- assigned_to: Phil Rosenberg
- Group: -->
When plotting tessellating polygons with antialiasing (aa) there is often a problem with seams. This is caused because aa algorithms colour pixels wieghted by the fraction of the pixel covered assuming nothing about orientation. For example imagine a pixel covered 50-50 by two tessalating polygons. The pixel is initially white and the polygons are black. The first polygon is rendered and 50% coverage is assumed, giving a 50-50 blend of black and white, i.e. 50%grey. Then the second polygon is rendered giving a 50-50 mix of black and 50%grey, i.e. 25% grey.
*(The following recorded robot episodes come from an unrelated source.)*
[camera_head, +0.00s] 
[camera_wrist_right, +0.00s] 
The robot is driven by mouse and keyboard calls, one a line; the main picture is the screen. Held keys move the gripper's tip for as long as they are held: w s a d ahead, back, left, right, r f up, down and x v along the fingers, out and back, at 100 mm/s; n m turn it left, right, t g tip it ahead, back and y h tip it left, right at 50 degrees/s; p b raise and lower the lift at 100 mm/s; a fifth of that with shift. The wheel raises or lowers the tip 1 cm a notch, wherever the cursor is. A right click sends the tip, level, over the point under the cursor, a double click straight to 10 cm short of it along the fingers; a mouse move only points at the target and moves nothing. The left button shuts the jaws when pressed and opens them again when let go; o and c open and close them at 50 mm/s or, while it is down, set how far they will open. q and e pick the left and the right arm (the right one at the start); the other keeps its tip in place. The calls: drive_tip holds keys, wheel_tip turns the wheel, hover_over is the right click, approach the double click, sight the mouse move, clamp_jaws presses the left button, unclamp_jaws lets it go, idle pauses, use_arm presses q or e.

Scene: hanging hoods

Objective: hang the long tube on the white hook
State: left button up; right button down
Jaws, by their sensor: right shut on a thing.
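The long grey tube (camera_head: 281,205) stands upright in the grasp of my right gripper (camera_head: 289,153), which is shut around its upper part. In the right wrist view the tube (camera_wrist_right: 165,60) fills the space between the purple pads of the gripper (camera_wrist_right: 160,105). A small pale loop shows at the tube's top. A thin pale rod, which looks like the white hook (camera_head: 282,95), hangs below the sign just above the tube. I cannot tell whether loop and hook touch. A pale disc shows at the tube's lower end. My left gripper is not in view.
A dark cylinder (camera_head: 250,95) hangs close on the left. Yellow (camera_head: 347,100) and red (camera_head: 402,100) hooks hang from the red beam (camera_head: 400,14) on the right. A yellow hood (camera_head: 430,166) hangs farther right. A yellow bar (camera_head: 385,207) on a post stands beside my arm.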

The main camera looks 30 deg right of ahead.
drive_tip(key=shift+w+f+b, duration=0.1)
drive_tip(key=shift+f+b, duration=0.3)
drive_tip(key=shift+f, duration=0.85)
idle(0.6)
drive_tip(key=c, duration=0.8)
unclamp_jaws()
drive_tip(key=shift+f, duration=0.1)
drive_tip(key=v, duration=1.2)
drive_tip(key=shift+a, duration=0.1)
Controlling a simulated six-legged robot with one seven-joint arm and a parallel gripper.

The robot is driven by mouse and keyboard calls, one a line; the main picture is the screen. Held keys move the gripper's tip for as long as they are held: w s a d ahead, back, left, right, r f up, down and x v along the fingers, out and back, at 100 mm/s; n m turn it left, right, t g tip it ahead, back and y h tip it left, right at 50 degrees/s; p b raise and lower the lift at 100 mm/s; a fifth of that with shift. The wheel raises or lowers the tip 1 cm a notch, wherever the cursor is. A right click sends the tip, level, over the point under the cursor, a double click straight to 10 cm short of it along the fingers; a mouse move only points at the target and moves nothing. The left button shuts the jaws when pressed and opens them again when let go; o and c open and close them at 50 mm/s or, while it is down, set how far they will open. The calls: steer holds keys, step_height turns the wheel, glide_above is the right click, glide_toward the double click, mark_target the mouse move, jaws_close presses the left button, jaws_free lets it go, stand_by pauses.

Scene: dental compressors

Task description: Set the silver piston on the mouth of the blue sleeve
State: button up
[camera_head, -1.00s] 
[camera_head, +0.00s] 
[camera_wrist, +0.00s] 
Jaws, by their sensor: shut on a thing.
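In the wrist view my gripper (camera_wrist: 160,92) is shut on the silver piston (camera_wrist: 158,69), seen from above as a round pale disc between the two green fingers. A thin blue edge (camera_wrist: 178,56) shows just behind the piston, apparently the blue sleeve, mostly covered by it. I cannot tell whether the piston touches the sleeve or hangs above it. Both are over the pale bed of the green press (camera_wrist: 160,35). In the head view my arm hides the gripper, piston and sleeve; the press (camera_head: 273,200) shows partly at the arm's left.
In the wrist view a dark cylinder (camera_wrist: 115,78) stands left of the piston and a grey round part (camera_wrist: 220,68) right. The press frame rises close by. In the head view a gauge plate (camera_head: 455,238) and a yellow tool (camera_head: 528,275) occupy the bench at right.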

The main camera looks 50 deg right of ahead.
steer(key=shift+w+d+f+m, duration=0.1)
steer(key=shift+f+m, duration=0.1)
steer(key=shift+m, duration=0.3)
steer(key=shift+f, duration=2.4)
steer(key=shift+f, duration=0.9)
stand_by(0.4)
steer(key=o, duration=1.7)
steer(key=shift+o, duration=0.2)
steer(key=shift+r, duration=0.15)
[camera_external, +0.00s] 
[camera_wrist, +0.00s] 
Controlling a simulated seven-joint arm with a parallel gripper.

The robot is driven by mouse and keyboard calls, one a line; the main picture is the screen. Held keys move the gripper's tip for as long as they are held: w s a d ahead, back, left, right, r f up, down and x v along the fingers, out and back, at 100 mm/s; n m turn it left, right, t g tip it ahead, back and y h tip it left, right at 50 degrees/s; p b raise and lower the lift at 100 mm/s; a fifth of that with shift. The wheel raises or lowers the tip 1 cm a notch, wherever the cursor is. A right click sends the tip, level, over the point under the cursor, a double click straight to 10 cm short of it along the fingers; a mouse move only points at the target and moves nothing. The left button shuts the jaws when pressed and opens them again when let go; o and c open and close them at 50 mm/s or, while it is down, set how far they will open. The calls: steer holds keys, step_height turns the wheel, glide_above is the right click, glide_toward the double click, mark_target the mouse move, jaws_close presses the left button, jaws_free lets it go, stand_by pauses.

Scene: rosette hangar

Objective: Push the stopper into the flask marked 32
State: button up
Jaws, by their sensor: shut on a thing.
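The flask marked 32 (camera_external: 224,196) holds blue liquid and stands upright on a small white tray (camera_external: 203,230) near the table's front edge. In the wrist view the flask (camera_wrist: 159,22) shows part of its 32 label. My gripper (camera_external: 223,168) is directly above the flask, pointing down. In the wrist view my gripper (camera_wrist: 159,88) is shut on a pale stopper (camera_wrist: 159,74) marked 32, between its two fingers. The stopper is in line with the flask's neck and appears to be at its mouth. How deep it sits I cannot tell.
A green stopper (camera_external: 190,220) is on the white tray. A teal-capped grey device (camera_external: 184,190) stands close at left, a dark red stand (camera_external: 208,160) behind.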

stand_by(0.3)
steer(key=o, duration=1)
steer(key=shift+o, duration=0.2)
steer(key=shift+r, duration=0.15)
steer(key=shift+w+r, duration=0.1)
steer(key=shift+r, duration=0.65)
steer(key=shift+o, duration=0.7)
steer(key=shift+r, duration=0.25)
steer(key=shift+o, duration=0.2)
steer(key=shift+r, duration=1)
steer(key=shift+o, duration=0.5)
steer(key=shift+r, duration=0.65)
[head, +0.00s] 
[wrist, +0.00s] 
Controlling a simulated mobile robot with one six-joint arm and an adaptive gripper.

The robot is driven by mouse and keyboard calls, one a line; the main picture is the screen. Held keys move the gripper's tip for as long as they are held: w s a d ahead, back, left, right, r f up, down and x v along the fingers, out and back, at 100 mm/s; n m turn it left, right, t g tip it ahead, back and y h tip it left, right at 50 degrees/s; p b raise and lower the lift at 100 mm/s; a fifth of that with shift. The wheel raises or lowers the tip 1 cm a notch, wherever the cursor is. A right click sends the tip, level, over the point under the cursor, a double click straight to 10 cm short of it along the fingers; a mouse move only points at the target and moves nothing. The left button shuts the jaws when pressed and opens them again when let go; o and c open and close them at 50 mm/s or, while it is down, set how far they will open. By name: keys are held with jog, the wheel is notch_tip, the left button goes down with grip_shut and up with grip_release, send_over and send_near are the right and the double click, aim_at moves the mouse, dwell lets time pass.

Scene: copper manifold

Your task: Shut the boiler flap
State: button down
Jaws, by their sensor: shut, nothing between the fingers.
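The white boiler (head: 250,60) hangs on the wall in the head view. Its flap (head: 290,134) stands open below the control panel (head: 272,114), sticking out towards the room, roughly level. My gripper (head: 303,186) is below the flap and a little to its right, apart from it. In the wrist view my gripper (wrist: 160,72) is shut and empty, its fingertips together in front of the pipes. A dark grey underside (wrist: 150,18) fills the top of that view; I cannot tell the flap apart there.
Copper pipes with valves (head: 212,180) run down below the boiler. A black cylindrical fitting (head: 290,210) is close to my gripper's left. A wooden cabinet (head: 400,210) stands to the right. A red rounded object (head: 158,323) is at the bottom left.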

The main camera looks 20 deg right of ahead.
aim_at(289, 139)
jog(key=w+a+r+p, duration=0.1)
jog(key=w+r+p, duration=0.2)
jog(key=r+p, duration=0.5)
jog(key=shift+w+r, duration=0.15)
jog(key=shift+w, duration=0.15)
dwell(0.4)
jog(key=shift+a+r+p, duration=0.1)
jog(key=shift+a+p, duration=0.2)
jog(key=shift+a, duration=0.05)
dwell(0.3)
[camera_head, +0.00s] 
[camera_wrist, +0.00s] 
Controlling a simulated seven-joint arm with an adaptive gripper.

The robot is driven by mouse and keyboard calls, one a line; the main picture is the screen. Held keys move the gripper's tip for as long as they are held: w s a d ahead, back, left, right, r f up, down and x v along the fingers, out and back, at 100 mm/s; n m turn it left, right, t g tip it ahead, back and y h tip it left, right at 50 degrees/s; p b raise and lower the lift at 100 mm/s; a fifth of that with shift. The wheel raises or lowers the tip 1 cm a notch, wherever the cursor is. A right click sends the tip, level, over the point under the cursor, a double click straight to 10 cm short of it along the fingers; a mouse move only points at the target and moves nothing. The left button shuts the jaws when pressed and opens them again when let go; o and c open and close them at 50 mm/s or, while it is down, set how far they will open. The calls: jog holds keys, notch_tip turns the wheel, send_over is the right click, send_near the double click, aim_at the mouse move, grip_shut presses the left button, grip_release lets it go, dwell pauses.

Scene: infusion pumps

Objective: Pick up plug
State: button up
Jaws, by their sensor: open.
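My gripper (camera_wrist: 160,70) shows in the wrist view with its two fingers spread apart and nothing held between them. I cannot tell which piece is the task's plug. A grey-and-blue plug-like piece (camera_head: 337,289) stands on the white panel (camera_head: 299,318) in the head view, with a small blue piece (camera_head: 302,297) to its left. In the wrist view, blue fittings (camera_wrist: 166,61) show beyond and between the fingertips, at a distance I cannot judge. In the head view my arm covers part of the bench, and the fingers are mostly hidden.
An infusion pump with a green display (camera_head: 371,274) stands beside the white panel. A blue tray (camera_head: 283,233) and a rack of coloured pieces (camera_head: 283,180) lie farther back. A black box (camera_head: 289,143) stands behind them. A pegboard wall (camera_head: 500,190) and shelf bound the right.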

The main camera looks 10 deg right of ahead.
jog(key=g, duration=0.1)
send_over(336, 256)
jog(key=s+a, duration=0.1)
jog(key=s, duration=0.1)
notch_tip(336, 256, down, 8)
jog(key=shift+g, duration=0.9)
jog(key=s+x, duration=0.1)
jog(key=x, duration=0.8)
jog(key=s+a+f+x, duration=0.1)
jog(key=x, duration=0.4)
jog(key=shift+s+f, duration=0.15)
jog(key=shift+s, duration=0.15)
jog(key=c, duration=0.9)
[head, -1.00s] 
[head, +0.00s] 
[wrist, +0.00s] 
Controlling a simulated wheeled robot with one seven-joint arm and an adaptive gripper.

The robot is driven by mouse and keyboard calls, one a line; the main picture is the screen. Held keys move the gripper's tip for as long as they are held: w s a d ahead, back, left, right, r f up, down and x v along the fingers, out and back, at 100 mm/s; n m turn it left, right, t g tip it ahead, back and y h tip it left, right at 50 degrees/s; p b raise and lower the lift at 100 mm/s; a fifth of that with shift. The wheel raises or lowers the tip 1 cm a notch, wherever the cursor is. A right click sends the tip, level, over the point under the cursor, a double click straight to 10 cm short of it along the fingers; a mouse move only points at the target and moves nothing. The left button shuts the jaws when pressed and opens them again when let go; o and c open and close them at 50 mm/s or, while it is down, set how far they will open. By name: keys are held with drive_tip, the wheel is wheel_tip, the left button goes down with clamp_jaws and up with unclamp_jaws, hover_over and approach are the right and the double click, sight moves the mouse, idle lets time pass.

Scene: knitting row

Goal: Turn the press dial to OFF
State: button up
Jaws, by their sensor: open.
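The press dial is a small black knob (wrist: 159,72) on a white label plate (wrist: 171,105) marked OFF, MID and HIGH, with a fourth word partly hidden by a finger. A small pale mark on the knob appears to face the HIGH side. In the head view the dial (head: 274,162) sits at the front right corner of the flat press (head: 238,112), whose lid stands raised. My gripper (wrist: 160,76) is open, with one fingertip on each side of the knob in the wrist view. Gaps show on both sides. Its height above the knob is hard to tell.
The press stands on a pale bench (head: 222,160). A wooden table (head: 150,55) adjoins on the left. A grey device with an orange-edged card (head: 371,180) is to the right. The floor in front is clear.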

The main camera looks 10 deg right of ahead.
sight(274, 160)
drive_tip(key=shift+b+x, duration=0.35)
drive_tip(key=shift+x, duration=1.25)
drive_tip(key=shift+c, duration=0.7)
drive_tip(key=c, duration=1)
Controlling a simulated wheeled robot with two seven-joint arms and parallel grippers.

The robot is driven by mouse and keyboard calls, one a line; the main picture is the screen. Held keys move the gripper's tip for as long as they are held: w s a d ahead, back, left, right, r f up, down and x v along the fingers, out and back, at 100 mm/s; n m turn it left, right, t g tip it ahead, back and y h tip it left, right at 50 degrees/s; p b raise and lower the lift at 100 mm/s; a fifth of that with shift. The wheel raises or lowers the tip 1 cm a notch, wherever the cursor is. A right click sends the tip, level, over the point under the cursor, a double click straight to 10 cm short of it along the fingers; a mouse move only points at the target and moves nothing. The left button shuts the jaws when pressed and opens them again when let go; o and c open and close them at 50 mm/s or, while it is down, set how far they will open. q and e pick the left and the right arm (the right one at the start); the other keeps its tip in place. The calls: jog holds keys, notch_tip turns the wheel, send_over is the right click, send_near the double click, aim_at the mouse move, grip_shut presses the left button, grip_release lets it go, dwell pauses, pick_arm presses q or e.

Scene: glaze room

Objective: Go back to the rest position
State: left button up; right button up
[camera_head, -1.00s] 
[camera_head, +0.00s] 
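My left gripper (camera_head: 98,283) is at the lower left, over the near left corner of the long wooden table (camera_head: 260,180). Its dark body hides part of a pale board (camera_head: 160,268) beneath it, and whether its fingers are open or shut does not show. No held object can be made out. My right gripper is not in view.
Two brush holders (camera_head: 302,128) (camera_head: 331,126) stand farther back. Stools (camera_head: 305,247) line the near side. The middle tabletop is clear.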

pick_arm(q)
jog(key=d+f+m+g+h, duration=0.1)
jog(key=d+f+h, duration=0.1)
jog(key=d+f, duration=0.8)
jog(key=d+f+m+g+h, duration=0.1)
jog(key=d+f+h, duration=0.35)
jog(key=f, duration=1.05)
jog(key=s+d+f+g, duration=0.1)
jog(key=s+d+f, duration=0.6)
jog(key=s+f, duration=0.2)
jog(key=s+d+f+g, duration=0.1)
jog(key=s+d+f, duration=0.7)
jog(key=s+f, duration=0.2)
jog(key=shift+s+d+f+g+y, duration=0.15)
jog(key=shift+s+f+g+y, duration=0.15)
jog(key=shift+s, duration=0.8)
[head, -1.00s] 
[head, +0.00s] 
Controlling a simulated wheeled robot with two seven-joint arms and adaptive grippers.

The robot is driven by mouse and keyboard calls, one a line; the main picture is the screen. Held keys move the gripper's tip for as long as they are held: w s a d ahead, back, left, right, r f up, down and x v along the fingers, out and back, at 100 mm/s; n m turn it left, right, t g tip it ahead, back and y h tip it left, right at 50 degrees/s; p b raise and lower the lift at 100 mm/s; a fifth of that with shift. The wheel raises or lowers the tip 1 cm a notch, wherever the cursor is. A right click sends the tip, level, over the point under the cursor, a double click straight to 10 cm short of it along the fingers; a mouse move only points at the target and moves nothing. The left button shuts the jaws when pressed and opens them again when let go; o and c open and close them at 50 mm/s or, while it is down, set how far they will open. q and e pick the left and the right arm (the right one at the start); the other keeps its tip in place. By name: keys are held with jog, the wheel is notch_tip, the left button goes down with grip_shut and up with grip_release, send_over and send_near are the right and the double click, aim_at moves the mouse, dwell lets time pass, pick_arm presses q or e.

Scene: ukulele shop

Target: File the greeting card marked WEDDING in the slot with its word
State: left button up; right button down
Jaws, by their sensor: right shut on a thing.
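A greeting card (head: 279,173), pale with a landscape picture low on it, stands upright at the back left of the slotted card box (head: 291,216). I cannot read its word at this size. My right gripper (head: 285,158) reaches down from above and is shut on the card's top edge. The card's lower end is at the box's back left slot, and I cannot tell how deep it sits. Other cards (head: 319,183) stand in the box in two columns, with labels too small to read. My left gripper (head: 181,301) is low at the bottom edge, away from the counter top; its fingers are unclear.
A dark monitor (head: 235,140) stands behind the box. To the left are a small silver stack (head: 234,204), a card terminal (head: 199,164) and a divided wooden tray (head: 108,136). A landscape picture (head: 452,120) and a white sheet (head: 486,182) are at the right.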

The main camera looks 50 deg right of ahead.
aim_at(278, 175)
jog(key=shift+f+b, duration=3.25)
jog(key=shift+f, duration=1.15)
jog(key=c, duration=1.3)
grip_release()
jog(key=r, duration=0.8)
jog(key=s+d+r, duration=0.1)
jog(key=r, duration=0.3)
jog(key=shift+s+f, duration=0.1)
This leaves a pale seam at the joining point.
This is aleviated in most drivers by adding a line around each polygon giving a slight overlap, but this causes unsightly problems if the polygons have transparency.
Some strategies to deal with this could be informing the driver that the polygons we are about to render tessalate and do not overlap. They could then be rendered with additive blending (i.e. we add the colour of the polygon to the background rather than overlay it and alpha blend) over a black transparent canvas, then overlay this canvas onto the plot. One other way might be to have a callback where instead of the core code telling driver to render polygons, the driver requests the colour of each pixel from the core code. Because the core code knows that the polygons tessalate it can perform correct colour blending at the edges.